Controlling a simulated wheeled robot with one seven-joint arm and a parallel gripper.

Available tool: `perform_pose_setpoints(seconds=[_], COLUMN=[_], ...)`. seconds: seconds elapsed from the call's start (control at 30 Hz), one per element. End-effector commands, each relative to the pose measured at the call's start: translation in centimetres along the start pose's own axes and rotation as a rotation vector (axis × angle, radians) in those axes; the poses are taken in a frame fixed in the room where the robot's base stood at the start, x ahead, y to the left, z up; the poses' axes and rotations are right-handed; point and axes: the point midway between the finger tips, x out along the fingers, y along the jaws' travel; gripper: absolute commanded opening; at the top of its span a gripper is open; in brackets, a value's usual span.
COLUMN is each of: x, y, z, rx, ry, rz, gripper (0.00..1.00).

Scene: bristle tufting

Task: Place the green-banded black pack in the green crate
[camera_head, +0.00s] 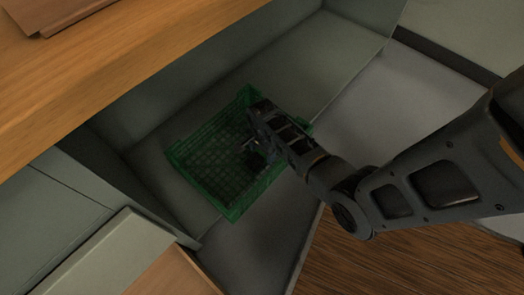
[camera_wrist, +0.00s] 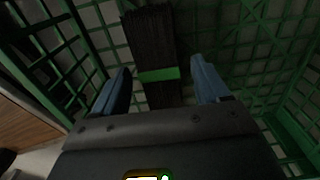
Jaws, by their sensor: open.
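The green crate (camera_head: 185,160) sits low in an open drawer-like recess, and its lattice walls and floor fill much of the wrist view (camera_wrist: 262,35). The black pack (camera_wrist: 152,38) with a green band is in the wrist view, between my two fingers and over the crate's lattice floor. My gripper (camera_wrist: 161,66) is open, with one blue-grey finger on each side of the pack. Gaps show beside the pack, more clearly on the right. I cannot tell whether the pack rests fully on the floor. In the head view my gripper (camera_head: 254,152) is down inside the crate, and the pack is hard to make out.
A wooden worktop (camera_head: 120,70) runs across the upper left, with a brown board (camera_head: 55,14) on it. Grey panels (camera_head: 315,60) border the crate behind and to the right. Wooden flooring (camera_head: 400,262) shows at the lower right.

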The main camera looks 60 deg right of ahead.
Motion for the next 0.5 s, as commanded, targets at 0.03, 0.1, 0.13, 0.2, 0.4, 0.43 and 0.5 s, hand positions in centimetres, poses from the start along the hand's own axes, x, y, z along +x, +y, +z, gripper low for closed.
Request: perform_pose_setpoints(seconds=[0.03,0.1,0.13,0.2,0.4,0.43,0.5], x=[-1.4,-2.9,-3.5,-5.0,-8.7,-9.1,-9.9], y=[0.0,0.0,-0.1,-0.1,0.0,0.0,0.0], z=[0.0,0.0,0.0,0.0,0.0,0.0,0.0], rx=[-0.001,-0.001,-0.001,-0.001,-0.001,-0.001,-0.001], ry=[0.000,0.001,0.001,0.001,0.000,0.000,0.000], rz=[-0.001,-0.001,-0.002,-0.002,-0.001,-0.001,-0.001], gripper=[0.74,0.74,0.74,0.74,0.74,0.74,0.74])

..........

> _Problem to solve_: Everything above from the line with "Scene: bristle tufting" through the line with "[camera_wrist, +0.00s]" should be retyped exactly, and nothing else; omit pictures.

> _Written response_:
Scene: bristle tufting

Task: Place the green-banded black pack in the green crate
[camera_head, +0.00s] 
[camera_wrist, +0.00s] 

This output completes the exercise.